Currently in JumpThreading pass, the branch weight metadata is not updated after CFG modification. Consider the jump threading on PredBB, BB, and SuccBB. After jump threading, the weight on BB->SuccBB should be adjusted as some of it is contributed by the edge PredBB->BB, which doesn't exist anymore. This patch tries to update the edge weight in metadata on BB->SuccBB by scaling it by 1 - Freq(PredBB->BB) / Freq(BB->SuccBB). Two more analyses (BlockFrequencyInfo and BranchProbabilityInfo) are needed then.

Diff Detail

Event Timeline

congh updated this revision to Diff 29140.Jul 6 2015, 5:22 PM
congh retitled this revision from to Update the branch weight metadata in JumpThreading pass..
congh updated this object.
congh added reviewers: chandlerc, davidxl.
congh added a subscriber: llvm-commits.
dnovillo added inline comments.
lib/Transforms/Scalar/JumpThreading.cpp
1522

Shouldn't you be using weights here instead of frequencies? Frequencies can be computed later out of the branch weights.

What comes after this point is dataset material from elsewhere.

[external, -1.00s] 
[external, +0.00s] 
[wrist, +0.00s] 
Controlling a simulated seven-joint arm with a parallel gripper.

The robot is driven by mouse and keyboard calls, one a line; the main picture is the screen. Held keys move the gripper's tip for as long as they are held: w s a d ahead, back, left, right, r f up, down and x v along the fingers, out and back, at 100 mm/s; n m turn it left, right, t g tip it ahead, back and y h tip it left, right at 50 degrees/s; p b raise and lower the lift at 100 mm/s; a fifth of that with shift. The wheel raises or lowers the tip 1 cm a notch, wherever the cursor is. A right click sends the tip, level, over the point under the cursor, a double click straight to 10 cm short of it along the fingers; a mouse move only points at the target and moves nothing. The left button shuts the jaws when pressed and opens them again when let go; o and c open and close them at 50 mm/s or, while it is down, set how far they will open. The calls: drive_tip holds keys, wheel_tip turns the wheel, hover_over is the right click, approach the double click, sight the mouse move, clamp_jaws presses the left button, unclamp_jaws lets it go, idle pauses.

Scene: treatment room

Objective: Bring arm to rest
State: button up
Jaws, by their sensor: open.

davidxl edited edge metadata.Jul 7 2015, 1:08 PM
davidxl added a subscriber: davidxl.

Weights are relative values that can only be compared/mixed across
branches sharing the same source BB. For Jump-thread updating, the
split-out edge from NewBB to SuccBB is a new edge without profile
info. We need to use the profile info from edge Pred -> NewBB which
does not share the same source BB with BB->SuccBB. Frequency needs to
be used for scaling purpose here.

David

davidxl added inline comments.Jul 7 2015, 1:26 PM
lib/Transforms/Scalar/JumpThreading.cpp
172

Ideally the new passes in the pipeline is only needed when profile-instr-use or autofdo is turned on.

congh added inline comments.Jul 7 2015, 1:45 PM
lib/Transforms/Scalar/JumpThreading.cpp
1522

Weights are only meaningful in terms of the same source BB. Here I need to know how many weights on BB to SuccBB are contributed by the edge PredBB to BB, and I could not compare the weights on those two edges directly as they only make sense for PredBB and BB respectively.

congh updated this revision to Diff 29963.Jul 16 2015, 4:46 PM
congh added a reviewer: dexonsmith.

This update merges the patch that adds setBlockFreq() interfaces to BlockFrequencyInfo (http://reviews.llvm.org/D11104). As both BFI and BPI can be used without including passes with them, in jump-threading pass, we can update the edge weights only in PGO mode (i.e., only when we have the entry count of a function) without introducing new passes. To make sure both BFI/BPI have up-to-date information, for every CFG change, we need to update BFI and BPI accordingly. Two utility functions (JumpThreading::UpdateEdgeWeight() and JumpThreading::SplitBlockPreds()) are created to facilitate the update.

davidxl added inline comments.Jul 16 2015, 5:33 PM
include/llvm/Analysis/BlockFrequencyInfoImpl.h
972

It might be slightly better to split the interfaces into two: one is set and the other is update.

lib/Analysis/BranchProbabilityInfo.cpp
622

It is probably better to call this one 'updateEdgeWeight'

lib/Transforms/Scalar/JumpThreading.cpp
158

This function certainly does more than just edge weight update -- a different name may be better.

1580

assert here?

1588

fix typo.

1589

A side question: do we have a bug tracking that data insanity issue?

1603

Should probably assert here that BPI->getEdgeWeight(..) == W

1603

This is not really BBFreq, it should be BB2Succ Edge frequency

1608

Another insanity to track?

1611

I don't think this one is correct. You are using the New BB->Succ Frequency in the update which is wrong.

The invariant is :

PredBBFreq + NewBB2SuccBBEdgeFreq = OldBB2SuccBBEdgeFreq

and the update is:

NewWeight = (NewBB2SuccBBEdgeFreq/OldBB2EdgeFreq)* OldWeight

combine them we have

NewWeight = (1 - PredBBFreq/OldBB2EdgeFreq)*OldWeight

congh updated this revision to Diff 30017.Jul 17 2015, 11:15 AM

Update the patch according to David's comments.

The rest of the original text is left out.